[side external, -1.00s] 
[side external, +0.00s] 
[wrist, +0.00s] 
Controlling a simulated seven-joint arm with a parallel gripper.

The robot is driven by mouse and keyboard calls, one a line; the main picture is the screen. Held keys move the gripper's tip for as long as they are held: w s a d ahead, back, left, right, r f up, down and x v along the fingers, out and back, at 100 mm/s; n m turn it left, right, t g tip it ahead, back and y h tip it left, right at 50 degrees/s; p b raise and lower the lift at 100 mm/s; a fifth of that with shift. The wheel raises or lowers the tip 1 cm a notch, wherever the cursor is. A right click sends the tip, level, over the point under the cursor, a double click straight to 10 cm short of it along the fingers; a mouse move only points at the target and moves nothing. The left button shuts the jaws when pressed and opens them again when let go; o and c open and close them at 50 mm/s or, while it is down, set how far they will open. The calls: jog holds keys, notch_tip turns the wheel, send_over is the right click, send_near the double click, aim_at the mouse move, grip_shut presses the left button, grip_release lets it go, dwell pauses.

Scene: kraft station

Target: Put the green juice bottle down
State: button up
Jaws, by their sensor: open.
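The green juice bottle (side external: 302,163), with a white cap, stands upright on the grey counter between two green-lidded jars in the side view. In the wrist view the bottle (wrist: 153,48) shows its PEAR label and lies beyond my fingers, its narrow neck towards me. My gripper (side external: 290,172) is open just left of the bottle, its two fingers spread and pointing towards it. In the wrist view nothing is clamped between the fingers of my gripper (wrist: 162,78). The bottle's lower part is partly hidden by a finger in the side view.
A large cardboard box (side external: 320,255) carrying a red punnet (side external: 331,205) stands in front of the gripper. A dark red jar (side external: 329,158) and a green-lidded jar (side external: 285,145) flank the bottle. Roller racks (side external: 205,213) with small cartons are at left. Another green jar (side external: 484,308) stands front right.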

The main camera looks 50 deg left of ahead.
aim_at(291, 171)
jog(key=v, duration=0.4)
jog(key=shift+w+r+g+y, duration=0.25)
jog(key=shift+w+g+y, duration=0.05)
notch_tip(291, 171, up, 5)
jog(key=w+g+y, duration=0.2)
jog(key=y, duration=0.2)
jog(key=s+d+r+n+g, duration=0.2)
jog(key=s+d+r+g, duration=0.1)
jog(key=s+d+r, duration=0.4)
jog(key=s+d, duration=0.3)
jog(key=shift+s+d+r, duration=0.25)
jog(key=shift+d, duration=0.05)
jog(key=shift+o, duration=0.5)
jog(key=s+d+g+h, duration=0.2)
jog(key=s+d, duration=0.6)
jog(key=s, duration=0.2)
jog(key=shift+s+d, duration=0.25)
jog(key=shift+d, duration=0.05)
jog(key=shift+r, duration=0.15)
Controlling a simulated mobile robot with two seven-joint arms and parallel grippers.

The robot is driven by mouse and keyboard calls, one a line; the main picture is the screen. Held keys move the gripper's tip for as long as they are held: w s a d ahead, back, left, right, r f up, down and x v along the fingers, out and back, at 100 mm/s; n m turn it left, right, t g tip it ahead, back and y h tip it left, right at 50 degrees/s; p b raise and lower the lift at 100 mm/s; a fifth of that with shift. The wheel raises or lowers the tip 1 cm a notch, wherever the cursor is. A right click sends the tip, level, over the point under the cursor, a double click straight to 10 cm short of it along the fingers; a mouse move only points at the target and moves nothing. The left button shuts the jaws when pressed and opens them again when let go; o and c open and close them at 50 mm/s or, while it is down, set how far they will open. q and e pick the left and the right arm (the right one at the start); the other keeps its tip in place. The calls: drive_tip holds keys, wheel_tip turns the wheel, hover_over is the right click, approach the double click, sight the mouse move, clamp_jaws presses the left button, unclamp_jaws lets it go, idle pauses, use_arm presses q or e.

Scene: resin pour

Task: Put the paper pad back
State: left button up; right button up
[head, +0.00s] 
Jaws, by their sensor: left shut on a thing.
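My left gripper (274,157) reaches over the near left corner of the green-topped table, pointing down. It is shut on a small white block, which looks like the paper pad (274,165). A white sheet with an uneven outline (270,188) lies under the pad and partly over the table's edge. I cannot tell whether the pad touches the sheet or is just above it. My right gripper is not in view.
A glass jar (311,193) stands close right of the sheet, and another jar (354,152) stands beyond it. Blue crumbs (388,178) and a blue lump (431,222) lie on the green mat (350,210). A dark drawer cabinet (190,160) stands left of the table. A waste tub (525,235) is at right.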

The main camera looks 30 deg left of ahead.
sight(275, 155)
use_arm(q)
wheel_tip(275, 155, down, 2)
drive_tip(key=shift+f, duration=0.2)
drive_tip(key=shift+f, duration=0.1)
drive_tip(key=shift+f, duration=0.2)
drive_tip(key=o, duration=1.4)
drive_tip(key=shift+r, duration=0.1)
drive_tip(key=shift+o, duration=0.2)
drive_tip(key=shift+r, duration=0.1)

--- Directions for this task ---
Reproduce only the lines from the top of the material through the one bearing "Controlling a simulated seven-joint", each exactly as it stands.

--- Reply to the exercise ---
[side external, -1.00s] 
[side external, +0.00s] 
[wrist, +0.00s] 
Controlling a simulated seven-joint arm with a parallel gripper.

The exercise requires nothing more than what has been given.